Last week I worked in School X and also in School Y.

And in both, where I am helping them prepare school improvement plans for state agencies, again, system issues kicked up both positively and otherwise.

What also emerged were at least two observations I had of my own role(s) as catalyst – facilitator for their efforts.

Watching these groups evolve into a lean mean improvement machine is always a fascinating process for me and while there are common elements of their development there certainly is no cookie cutter to my expectations.

Here are two examples.

One school team, both actually, have gotten their fingernails dirty in considering mountains of data and documents as evidence of the extent to which the schools meet certain indicators. These indicators are: Data usage; Teaching and Learning; School Leadership; Infrastructure; Professional Development; and Resources.
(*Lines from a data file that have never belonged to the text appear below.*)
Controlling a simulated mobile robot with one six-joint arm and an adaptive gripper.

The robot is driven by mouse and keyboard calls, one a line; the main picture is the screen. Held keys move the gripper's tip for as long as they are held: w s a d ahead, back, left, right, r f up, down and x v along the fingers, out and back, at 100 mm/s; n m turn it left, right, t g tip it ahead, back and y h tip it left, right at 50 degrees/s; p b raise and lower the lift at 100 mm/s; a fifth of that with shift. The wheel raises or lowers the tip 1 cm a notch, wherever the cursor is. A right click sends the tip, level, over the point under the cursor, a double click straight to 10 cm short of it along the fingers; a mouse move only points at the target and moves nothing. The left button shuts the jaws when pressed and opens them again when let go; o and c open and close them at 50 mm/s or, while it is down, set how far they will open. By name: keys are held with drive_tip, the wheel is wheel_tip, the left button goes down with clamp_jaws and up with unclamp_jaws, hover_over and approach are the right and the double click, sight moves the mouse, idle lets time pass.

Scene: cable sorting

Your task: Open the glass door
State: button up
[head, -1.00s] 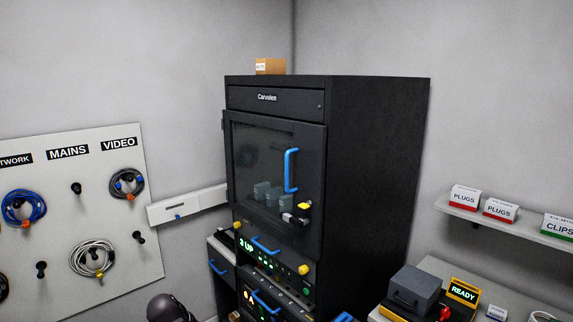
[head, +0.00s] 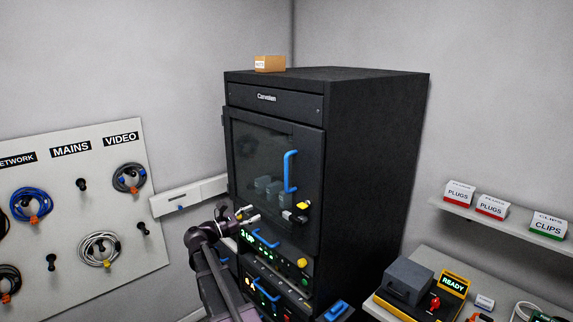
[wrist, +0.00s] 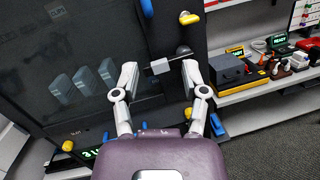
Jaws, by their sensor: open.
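The glass door (head: 262,150) of the tall black cabinet looks shut. Its blue upright handle (head: 290,172) is on the right side of the frame. Below the handle are a yellow latch knob (head: 304,205) and a small dark and silver latch piece (head: 292,217). My gripper (head: 251,214) is open and empty, left of the latch piece at the door's lower part. In the wrist view, my gripper (wrist: 160,72) has its fingertips either side of the silver latch block (wrist: 160,66); depth is unclear. The yellow knob (wrist: 189,18) and the handle's end (wrist: 147,8) lie beyond.
Rack units with blue handles (head: 265,239) and a yellow knob (head: 302,262) sit below the door. A cable board (head: 80,215) hangs at left. A bench at right holds a grey box (head: 408,280) and a READY sign (head: 454,284). A carton (head: 269,63) stands on top.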

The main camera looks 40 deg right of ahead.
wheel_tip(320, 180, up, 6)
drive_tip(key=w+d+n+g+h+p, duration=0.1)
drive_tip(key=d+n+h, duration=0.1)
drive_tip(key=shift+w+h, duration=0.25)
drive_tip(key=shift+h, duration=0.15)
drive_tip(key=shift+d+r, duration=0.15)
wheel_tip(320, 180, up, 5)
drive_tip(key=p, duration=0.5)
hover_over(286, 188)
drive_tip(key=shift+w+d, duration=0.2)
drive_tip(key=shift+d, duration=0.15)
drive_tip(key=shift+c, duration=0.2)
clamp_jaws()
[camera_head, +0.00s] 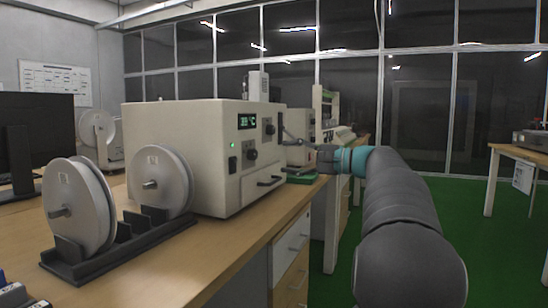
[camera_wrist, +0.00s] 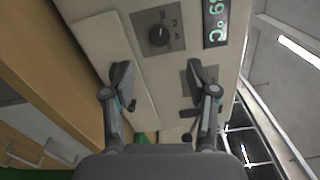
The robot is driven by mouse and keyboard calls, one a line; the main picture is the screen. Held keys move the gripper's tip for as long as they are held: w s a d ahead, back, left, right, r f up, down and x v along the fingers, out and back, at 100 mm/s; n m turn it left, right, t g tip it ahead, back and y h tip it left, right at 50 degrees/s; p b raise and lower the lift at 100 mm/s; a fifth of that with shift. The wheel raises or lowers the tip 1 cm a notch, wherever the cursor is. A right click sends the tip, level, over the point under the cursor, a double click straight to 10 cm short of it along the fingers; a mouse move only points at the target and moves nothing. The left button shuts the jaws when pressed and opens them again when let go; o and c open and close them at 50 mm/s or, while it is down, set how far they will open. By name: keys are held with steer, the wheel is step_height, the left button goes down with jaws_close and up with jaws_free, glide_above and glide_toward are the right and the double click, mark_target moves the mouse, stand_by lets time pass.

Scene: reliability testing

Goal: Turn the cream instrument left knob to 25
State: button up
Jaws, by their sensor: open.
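The cream instrument (camera_head: 190,135) stands on the bench, its front facing right. Its lit green display (camera_head: 247,121) seems to read 39 °C; it also shows in the wrist view (camera_wrist: 215,22). The left knob (camera_head: 251,154) is dark, on a dark plate below the display. In the wrist view the left knob (camera_wrist: 158,36) is uncovered, beyond the fingertips. The right knob (camera_head: 269,130) sits higher and further right; one finger partly hides its plate (camera_wrist: 188,86) in the wrist view. My gripper (camera_wrist: 160,76) is open and empty before the panel, apart from the left knob.
Two white reels (camera_head: 78,205) on a black stand (camera_head: 130,240) are at the bench's near side. A dark handle (camera_head: 270,181) juts from the instrument's lower front. More instruments (camera_head: 300,122) stand behind. The bench edge and drawers (camera_head: 292,250) lie below; green floor is open at right.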

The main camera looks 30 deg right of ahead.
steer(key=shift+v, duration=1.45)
Teams reviewed the documentation and made tentative conclusions about the extent to which the schools met these indicators, particularly in light of the reason(s) for which they had been cited. Both buildings are cited for students with disabilities. X is also cited for performance by their African American population. Y is cited for performance by their  English Language Learners population.
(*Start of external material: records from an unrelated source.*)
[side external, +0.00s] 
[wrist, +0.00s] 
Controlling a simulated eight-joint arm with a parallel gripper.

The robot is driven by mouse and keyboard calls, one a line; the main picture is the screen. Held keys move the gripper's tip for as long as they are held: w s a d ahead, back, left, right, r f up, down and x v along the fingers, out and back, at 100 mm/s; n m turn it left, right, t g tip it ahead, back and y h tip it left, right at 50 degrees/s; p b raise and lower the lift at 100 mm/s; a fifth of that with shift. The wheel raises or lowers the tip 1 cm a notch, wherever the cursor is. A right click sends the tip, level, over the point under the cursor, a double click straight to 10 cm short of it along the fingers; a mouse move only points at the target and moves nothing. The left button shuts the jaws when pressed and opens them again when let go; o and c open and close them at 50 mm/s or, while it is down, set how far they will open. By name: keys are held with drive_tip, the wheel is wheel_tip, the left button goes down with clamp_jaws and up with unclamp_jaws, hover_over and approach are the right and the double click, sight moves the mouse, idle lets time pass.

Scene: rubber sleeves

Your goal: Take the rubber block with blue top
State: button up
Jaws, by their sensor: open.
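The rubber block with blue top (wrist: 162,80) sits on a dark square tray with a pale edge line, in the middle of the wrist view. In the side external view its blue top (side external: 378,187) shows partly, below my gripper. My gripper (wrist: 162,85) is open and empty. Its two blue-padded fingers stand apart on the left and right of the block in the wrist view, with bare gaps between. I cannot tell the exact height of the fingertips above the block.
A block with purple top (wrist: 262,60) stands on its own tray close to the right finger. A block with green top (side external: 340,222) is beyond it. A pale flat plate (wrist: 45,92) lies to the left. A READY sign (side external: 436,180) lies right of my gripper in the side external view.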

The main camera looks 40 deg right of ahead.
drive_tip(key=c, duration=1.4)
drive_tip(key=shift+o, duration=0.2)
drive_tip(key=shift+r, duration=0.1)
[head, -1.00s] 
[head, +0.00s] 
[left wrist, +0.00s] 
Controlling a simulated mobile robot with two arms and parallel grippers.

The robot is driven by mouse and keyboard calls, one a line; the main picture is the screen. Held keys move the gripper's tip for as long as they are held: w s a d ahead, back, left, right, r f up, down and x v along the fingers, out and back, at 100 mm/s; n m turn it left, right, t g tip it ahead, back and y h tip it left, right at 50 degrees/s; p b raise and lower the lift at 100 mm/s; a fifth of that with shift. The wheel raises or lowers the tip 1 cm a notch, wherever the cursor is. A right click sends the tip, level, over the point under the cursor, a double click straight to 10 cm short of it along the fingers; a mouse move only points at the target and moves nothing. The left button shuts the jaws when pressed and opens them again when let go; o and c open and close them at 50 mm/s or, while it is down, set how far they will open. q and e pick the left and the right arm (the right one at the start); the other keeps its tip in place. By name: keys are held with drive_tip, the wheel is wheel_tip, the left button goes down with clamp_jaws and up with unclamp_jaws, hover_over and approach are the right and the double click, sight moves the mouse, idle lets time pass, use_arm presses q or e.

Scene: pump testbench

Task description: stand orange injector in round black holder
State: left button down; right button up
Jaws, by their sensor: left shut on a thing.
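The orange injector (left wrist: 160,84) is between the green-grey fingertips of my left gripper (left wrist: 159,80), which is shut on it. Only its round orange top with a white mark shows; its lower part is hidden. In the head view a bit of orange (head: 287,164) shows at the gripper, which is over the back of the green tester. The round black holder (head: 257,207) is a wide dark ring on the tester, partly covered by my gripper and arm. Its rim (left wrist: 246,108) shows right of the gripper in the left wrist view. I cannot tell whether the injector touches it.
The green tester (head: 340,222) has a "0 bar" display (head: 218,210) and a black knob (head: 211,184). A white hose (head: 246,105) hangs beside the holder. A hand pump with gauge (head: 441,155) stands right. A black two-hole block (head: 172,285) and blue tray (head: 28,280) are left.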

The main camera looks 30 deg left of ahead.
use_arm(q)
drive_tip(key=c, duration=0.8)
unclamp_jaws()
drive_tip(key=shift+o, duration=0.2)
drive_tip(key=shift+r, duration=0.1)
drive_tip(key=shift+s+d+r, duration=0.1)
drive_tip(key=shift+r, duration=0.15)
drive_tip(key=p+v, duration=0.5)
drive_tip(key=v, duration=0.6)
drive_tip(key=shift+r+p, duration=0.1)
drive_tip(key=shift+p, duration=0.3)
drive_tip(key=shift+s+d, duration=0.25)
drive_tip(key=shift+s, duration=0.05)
After they reviewed and assessed the paperwork they did walk-throughs of a cross sample of classes to focus on the teaching and learning indicator.

They also interviewed their colleagues and key administrators, and some community members to gather more information for the most valid conclusions possible.

The next step was to generate recommendations to the school and to the district about strengthening strengths and reducing deficits.

This is when it got interesting.

First of all both groups generated many, many, excellent recommendations both school based and also district based. My role was what I call PPIN, as in Pleasant Pain in the Neck so that I would coax, coach, cajole them to look at issues from many perspectives and from their own experiences and knowledge. In other words I was seeking creativity, not for creativity’s sake but to empower them to “think out of the box” ( I hate that phrase but it is apt here).

And creative they were. Yet as they began to generate they began to frighten some of the participants. They did NOT make this recommendation but I will use it as an archetype of what almost derailed the quality of their efforts:

They recommended that every student have an iPad. They were able to offer many sound reasons for it and even able to show how they will evaluate the success of such a innovative approach for their students. As this idea went “up on the board” some began to complain. “They will never allow this!” “We don’t have the money for this!” yada yada

I am rarely a didactic person but in this case, as Facilitator (another word I don’t like) I could not permit this!

I couldn’t permit this because putting a cork on the creative flow of ideas will invariably cork up any other creative ideas that may have been a bornin’. This is Rule One, Line One, Paragraph One, of idea generating (aka brainstorming): “Thou shalt not discourage ideas no matter how outlandish they may seem in an idea generating mode!”

Sure, they probably can’t afford iPads for every student but it isn’t necessarily the specifics of an idea we are percolating. Rather it is the possibility that we might be able to adapt the original idea to one that may actually be affordable. And while I can’t tell you how the group did come up with an amazing adaptation of the original premise I can guarantee you THAT idea would not have been born if I had corked up the creativity.

Now for sure, there is a time to come to closure. That is is in the Solution – Finding phase I will describe in a much later blog when we consider all the dimensions of Team Learning a la Senge’s Five Discipline.

The other example is about Mental Models. One school team had particularly strong views about the leadership’s contributions, positively and negatively to their school. They very much wanted me to interview the individual. So I did. Well, and I am pretty good at hearing the “message behind the music”, I came away with a fairly positive assessment of the individual’s points of view. I reported same to the group and at first they didn’t accept my assessment. It took some time for me enable them to as Covey puts it, “Seek first to understand and then to be understood.” In the end their mental model changed because they realized that their feelings may have overwhelmed the facts.

So the lesson(s) in this post? I suppose that if you are training or facilitating a school improvement group it is important to use Team Learning devices to ensure that they have both the knowledge competencies and the creativity competencies essential to promote a free flow of ideas. And it is important to not only understand one’s own Mental Model but also to work hard to generate dialogue techniques to promote empathetic respect for others’ Mental Models.